Thursday, September 20, 2007

God I hate my life tonight

Do you ever have those days that make you just want to pack everything into your car and get the hell outta dodge? Today was one of those days. So far this week I have lost my job, lost a large amount of sleep, come to the realization that I'm falling for the guy that's engaged, learned that he is also falling for me but is afraid to break his fiance's heart by leaving her, and also come to realize that I'm still in love with Mr. Big even though I try so hard not to think about him.

Both roomates are currently getting some from their respective boyfriends while I lay in my room trying to sleep and trying not to call Mr. Big. So I figured I would blog to take my mind off it.

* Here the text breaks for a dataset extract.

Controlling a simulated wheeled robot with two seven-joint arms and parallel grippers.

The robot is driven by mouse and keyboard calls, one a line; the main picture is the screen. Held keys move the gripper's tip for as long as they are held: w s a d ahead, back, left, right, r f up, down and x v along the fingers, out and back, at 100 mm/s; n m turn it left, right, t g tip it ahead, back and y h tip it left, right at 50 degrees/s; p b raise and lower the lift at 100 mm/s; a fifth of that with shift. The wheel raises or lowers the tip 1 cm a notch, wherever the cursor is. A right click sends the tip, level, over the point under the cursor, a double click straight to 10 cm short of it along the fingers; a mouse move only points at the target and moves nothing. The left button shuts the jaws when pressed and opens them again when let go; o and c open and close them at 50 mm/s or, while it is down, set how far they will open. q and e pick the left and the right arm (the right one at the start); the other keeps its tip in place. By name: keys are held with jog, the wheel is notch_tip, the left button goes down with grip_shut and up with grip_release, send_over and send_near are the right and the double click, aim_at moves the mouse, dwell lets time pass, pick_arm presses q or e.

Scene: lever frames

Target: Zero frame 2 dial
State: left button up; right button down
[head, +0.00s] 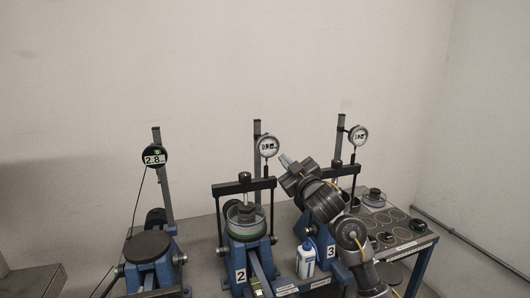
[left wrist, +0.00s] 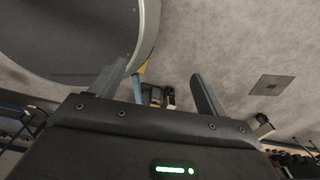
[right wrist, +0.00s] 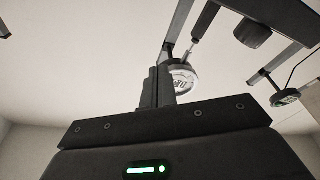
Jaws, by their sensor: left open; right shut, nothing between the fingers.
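Frame 2 (head: 243,240), blue with a "2" label, stands in the middle of the head view with a black crossbar over a round pot. Its round white dial (head: 267,145) sits up on the post; the digits are too small to read surely. My right gripper (head: 285,160) is shut and empty, its fingertips just right of and below that dial. In the right wrist view, the shut fingers (right wrist: 158,86) point up beside a dial (right wrist: 183,80), which looks like frame 2's; contact cannot be told. My left gripper (left wrist: 156,85) is open and empty, outside the head view.
Frame 1 (head: 148,247) stands left with a dark dial (head: 154,157) reading about 2.8. Frame 3 (head: 308,228) stands right, partly behind my right arm, with its own dial (head: 358,135). A white bottle (head: 306,259) stands between frames 2 and 3. Weights lie on the right tabletop.

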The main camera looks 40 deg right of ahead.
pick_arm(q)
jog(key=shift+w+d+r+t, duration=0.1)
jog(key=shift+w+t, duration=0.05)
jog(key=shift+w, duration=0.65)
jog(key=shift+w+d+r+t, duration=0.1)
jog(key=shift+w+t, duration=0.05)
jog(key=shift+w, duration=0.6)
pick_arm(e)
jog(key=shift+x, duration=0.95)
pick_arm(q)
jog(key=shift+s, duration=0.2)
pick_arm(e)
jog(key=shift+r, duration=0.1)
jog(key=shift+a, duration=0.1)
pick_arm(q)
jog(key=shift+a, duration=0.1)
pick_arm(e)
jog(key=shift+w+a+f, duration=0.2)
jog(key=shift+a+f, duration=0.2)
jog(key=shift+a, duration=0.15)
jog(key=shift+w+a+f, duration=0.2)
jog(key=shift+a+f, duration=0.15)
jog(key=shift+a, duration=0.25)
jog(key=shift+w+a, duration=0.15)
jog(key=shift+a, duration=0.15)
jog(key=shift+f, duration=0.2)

Yeah, lost the job. The crazy bosses finally made the work environment just a little too crazy for my taste. The wife hid the trucks so our crew can't go out and do their job, she also stole $14,000 from the company. So her husband fired her (which he can't really do since they both own the business) he also fired his own daughter for taking the wife's side. He then had police brought in to escort them off the premises and brought in his drug dealing whore to be the new secretary. So me and my engaged co-worker hugged, said we would miss each other and proceeded to quit.

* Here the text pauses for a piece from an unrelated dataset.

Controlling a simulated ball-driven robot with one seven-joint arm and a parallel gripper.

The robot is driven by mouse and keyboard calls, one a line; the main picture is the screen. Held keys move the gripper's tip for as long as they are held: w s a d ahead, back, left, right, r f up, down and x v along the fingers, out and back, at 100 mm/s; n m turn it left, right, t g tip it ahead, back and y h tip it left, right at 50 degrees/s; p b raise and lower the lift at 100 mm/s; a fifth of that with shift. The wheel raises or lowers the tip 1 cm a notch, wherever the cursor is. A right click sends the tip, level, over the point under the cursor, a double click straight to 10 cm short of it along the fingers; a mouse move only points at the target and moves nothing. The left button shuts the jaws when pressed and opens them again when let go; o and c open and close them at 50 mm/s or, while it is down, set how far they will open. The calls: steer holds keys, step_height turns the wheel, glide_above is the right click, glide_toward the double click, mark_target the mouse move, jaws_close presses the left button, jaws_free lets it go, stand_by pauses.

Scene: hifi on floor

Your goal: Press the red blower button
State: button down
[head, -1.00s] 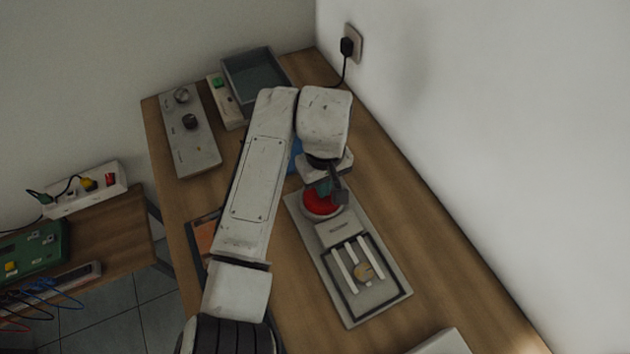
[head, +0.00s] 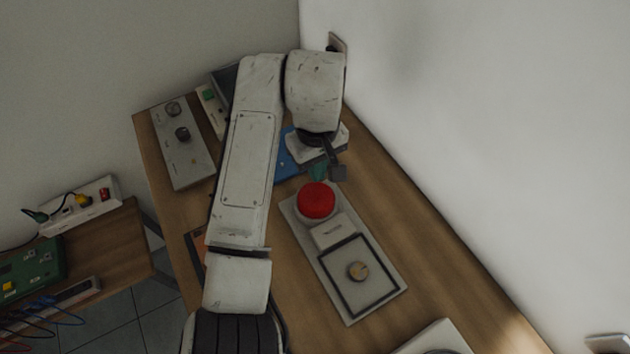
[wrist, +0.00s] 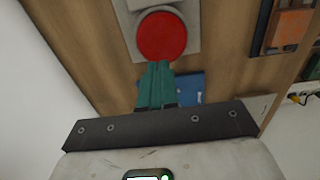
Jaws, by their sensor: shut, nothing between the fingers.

We then had a two hour conversation about how much we want to be able to see each other but we know that we would end up having an affair. He then told me he knows he needs to leave her but its just really hard after four years. We had lunch the next day didn't even talk about "us" which was nice. I'm going to miss him a lot. I realize he will never leave her, they never do. But we never did anything physical which I am so glad for! At least we never cheated-maybe emotionally I guess we did though.

After two glasses of wine I am slightly tipsy and wanting so badly to call Mr. Big but I know I can't. The thing is, I know he still loves me but he is so freaking stubborn. He really is just like Mr. Big on Sex and the City. Maybe 6 years from now he and I will make it work. Yeah....ok.

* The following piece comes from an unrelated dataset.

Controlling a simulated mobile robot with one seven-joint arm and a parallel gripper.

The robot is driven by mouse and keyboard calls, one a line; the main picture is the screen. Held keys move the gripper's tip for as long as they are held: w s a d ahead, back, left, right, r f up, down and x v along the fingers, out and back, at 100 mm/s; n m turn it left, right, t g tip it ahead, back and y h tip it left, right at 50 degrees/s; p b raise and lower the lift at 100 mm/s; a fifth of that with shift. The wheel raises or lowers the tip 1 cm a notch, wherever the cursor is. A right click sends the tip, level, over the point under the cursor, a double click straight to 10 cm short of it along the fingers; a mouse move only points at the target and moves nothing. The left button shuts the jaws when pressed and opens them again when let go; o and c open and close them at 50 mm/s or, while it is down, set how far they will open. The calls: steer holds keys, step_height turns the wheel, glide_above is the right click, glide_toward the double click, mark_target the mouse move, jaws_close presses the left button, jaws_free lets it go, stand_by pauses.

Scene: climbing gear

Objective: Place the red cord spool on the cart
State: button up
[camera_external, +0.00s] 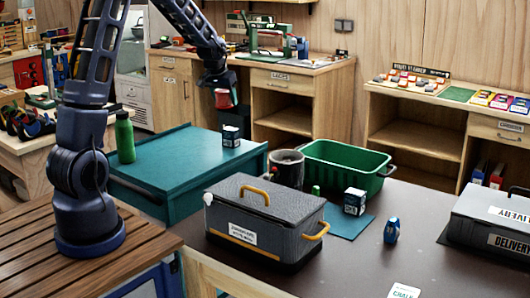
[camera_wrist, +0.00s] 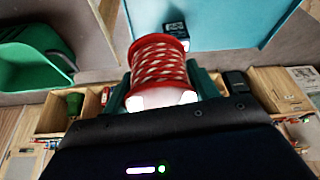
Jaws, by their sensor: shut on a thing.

Goodnight everyone....hope you all have a better week than me.

Thursday, September 13, 2007

videos

FYI the third video down is the only good one, I cant quite figure out how to pick and choose which videos to put on here so the other three are stuck for now. Although the first one is funny if any of you have a crazy mother-in-law
correction...in the last post i put that the not-so-hot men aren't arrogant, but i meant that they are. : )

It's not how it seems on Sex and the City

Well, my first blog. I was not a fan of blogs until I read my sister's semidesparatehousewife@blogspot.com which made me laugh so loud my boss came in and got pissed because I wasn't working-whoops! I am not half the writer my sister is, however I thought it would be fun to make a blog about being a single girl in contrast to her blog about being a wife and mother.

At the moment I am sitting at work (marketing intern)....fun times! I cannot wait to graduate and get the hell out of this town and get a real job. My bosses are going through a divorce and at the moment are once again standing outside my office having a screaming match. I love my job.

So, being a single girl is interesting to say the least. When I say it's not how it seems on Sex and the City, I mean it. I love Sex and the City.....sadly I have every episode on dvd as well as the trivia game. On the show, the girls have fabulous jobs, fabulous friends, rent controlled apartments, and gorgeous men around every corner. Now as a senior in college the jobs are hardly fabulous, but hopefully next year that will change. I do have fabulous friends though, can't complain there. Rent, not so cheap but it's worth it to live where I live.

Men deserve a paragraph of their own. The city in which I live actually made it on the list of the 100 worst cities in America for singles. Fantastic. You would think a college town would be swarming with hot guys but noooooo. That would be too easy. Now there are a few hot guys in town, but most are arrogant pigs. The worst part is - even the not-so-hot guys aren't arrogant pigs!! It's like they think that since men are so hard to find, we girls should be content with what we get. It's not wonder I tried Eharmony in December. Yes ladies, at 21 years old I tried internet dating. Now, not tooting my own horn, just being honest, but I am pretty good looking. I may not be the hottest thing on earth but I have no trouble finding men. And I like to think of myself as a good catch, so why do I always seem to find either A. emotionally troubled men or B. cocky assholes. hmmmmmmm........interesting.

Must go for now, the bosses are threatening to fire everyone. YAY!